A difficult and dejecting last couple of weeks for the Blue Devils have seen their title-contending stock plummet and a concerning inability to pull through when it counts once again surface. These intangibles didn’t seem to matter for the selection committee, though, who clocked the Durham outfit as a No. 2 seed in the West Region. The ACC tournament ultimately ended in disappointment for head coach Mike Krzyzewski and his team via a 15-point loss to Virginia Tech, but it still possesses one of the nation’s most stacked rosters and highest ceilings on a good day. Paolo Banchero is a phenom, Wendell Moore Jr. is quietly excellent and Mark Williams is a demon on the glass, but the Blue Devils no longer have the fear factor they did in November after beating Kentucky and Gonzaga. They’re no longer even favorites to win their region–let alone the whole tournament–but still occupy one of March’s top seeds, irrespective of a concerning recent dip in form.

Speaking of the Hokies, talk about a Cinderella story. Brooklyn’s Barclays Center was Virginia Tech’s playground for the entire weekend despite possessing a mere No. 7 seed in the conference tournament. Its big win over Duke brought it from bubble pretenders to proper contenders. Head coach Mike Young’s team switched into gear as the season erred toward conclusion, winning 13 of its last 15 games including a first-ever conference championship. Without sounding too hyperbolic, these Hokies may be in some of the country’s hottest form right now and were rewarded, justly, with a tournament berth and a No. 11 seed. Joining them from the ACC are North Carolina as a No. 9 seed, Miami as an No. 11 seed and Notre Dame in the First Four, while Wake Forest narrowly missed out after a poor conference tournament showing.

Big dogs at the Big Dance

If Duke was one of the unlucky few to see its March prospects dwindle after last weekend, Gonzaga, Kansas and Arizona all saw theirs rise. Each team won its conference tournament and did so convincingly; the Zags stomped Saint Mary’s by 13 in the WCC, the Jayhawks put down a strong Texas Tech team by nine in the Big 12 and the Wildcats got their second win of the season over preseason No. 2 UCLA in the Pac-12.

And unsurprisingly as a result, all possess No. 1 seeds. Baylor is the only team to have not won its conference championship to hold the same seed, but it benefited heavily from convincing wins against Kansas, Villanova and Texas earlier in the season and remains among the favorites to cut down the nets in New Orleans. It feels like the four premier teams in the country have been recognized as such on Selection Sunday, and each enters the Big Dance with hopes–substantiated hopes, at that–of a title in front of mind.

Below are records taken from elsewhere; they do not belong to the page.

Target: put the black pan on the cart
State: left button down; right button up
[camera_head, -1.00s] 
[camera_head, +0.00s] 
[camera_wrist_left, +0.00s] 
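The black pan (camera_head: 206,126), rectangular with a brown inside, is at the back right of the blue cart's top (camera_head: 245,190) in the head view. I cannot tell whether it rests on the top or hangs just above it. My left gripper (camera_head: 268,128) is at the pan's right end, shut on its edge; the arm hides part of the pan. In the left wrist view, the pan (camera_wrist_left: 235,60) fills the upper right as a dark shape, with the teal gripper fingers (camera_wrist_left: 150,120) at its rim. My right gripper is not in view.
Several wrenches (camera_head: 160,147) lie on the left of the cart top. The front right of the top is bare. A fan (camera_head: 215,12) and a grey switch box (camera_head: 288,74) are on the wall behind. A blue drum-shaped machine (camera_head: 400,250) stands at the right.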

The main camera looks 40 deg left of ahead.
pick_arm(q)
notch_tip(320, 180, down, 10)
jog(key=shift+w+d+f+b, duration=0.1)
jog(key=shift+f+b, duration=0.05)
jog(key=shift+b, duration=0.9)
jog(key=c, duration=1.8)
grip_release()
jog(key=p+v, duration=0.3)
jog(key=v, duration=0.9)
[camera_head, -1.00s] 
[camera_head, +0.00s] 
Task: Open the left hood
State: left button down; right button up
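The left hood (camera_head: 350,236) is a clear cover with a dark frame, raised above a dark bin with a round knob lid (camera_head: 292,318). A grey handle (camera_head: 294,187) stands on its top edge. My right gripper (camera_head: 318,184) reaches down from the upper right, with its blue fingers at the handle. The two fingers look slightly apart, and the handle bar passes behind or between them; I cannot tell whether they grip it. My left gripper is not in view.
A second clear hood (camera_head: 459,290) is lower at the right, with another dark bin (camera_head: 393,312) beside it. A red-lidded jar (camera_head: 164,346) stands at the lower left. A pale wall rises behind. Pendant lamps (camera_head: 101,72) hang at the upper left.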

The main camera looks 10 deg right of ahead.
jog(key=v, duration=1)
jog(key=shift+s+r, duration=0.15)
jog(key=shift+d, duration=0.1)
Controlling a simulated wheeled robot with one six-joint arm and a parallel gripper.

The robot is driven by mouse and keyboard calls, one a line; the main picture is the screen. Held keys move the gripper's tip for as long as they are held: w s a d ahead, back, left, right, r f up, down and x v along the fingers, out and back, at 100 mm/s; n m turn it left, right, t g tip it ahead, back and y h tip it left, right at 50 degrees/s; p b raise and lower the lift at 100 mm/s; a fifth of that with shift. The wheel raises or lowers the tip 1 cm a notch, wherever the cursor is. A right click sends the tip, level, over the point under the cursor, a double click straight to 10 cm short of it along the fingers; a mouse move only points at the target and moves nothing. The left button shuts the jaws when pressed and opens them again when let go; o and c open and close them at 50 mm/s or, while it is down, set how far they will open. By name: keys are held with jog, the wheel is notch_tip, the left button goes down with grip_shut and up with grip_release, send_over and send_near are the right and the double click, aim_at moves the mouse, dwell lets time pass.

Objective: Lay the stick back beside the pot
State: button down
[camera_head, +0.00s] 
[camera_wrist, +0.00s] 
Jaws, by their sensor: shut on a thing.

Shake ups in the SEC and Big Ten

Without a doubt, the SEC and Big Ten tournaments saw the most drama and the most stories over the last few days. Auburn and Kentucky both dropped before the final in Tampa, Fla., falling to eventual champion runner-up Texas A&M and champion Tennessee, respectively. Auburn, similar to Duke, has seen the swashbuckling bombasticism and ruthlessness of its early season stifled in recent weeks and fell from national No. 1 to a No.2 seed in March after a slew of disappointing away defeats. 

Meanwhile, Kentucky still possesses National Player of the Year favorite Oscar Tshiebwe, the ever-dynamic TyTy Washington and an excellent coach in John Calipari, but it similarly saw some of its January stock fall and similarly occupies a No. 2 seed. For their efforts in the conference tournament and prior, Tennessee was rewarded with a No. 3 seed, but the Aggies found themselves without a tournament berth despite their own impressive showing due to early season woes.

It wouldn’t be March if there wasn’t a bit of madness, and we saw plenty of it in the Big Ten. Top-seed Illinois and Kofi Cockburn couldn’t hold back a resurgent Indiana squad, Tom Izzo’s Michigan State knocked off national No. 12 Wisconsin and the semifinals didn’t see a seed higher than No. 3-seeded Purdue, who took on No. 5 seed Iowa in a tense final that Iowa narrowly edged out. The results in the conference tournament brought the Badgers from a projected No. 2 seed to a No. 3 seed in March, while the Boilermakers nabbed a No. 2 seed, the Spartans a No. 7 seed, the Fighting Illini a No. 4 seed and Michigan a No. 11 seed. The Hoosiers meanwhile made it into the First Four as a No. 12 seed.